We will have far greater success in teaching our kids this all-important skill if we are practicing it in our own lives. As it says in Romans 2:21, "You who teach another, do you not teach yourself?" Think about it. What good does it do for us to discipline our children for letting their emotions get out of control, when we are doing the very same thing on a daily basis?
If you frequently find yourself screaming at your children, getting irritated with your husband, storming around the house, or despondently shrugging your shoulders in defeat as your children fight and bicker, ask God to teach you the art of godly self-control and to give you the strength to choose truth over emotion.
Elisabeth Elliot expressed it beautifully with her statement, "Obedience to God is always possible. It is a deadly error to fall into the notion that when feelings are extremely strong we can do nothing but act on them."

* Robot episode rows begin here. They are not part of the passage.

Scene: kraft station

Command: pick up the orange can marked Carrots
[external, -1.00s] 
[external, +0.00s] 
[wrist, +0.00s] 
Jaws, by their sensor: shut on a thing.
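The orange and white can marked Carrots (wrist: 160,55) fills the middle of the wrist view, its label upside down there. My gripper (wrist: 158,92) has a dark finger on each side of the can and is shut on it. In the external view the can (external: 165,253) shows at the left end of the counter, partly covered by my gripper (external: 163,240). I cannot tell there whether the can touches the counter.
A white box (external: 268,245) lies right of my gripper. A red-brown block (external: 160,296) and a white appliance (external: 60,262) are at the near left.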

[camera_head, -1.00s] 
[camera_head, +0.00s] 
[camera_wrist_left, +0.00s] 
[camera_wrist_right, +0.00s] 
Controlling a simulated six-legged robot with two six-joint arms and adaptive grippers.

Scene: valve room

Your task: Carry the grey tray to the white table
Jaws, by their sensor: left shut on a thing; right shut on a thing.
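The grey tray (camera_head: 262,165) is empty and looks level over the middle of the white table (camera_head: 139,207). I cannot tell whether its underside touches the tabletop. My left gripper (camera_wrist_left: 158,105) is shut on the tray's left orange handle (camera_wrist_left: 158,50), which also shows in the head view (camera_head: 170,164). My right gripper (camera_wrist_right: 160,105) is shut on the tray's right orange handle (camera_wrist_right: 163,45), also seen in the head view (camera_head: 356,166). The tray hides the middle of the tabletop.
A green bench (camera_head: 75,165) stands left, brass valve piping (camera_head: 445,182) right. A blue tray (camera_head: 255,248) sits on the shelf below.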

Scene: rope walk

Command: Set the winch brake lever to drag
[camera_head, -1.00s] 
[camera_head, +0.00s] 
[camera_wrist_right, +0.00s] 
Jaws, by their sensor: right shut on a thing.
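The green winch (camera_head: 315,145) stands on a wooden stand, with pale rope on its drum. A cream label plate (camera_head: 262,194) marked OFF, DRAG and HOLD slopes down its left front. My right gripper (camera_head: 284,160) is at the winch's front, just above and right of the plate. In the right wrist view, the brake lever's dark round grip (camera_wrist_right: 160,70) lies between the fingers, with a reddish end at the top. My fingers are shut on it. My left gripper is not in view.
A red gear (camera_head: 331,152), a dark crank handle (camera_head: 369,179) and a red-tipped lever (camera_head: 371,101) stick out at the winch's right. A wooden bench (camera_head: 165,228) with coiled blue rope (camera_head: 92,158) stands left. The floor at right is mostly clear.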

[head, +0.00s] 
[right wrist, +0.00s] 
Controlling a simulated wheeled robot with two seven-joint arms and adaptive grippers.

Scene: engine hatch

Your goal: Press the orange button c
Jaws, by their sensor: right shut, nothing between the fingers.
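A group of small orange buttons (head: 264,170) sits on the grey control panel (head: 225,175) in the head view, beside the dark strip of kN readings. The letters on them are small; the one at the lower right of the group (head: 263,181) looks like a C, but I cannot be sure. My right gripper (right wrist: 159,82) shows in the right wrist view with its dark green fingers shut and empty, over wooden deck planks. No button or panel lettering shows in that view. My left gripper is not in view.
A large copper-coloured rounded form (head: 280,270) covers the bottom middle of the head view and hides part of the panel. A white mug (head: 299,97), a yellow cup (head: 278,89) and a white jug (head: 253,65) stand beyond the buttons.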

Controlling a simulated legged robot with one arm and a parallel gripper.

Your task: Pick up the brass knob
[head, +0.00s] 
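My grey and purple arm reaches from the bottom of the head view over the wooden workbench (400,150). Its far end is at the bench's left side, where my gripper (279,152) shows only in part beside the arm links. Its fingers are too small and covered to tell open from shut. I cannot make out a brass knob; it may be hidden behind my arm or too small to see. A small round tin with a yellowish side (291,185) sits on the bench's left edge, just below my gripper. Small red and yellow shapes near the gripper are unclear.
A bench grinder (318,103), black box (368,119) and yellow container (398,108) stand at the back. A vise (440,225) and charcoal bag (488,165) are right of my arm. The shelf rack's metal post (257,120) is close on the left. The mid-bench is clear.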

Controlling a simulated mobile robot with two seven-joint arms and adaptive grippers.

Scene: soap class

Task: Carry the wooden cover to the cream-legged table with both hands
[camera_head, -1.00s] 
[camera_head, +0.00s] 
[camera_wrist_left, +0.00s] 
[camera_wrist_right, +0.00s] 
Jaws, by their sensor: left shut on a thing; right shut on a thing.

It's tempting to believe that we have no choice but to act upon our feelings of frustration or self-pity, but that is the opposite of godly self-control. When we bring "self" under the control of God's Spirit, choosing the higher path is always possible!
So next time you feel a "Mommy meltdown" coming on, remember that His grace is sufficient for you to resist that temptation. In His strength, you can choose to bring your "self" under the control of His Spirit-even at the moment when you least feel the power to do so.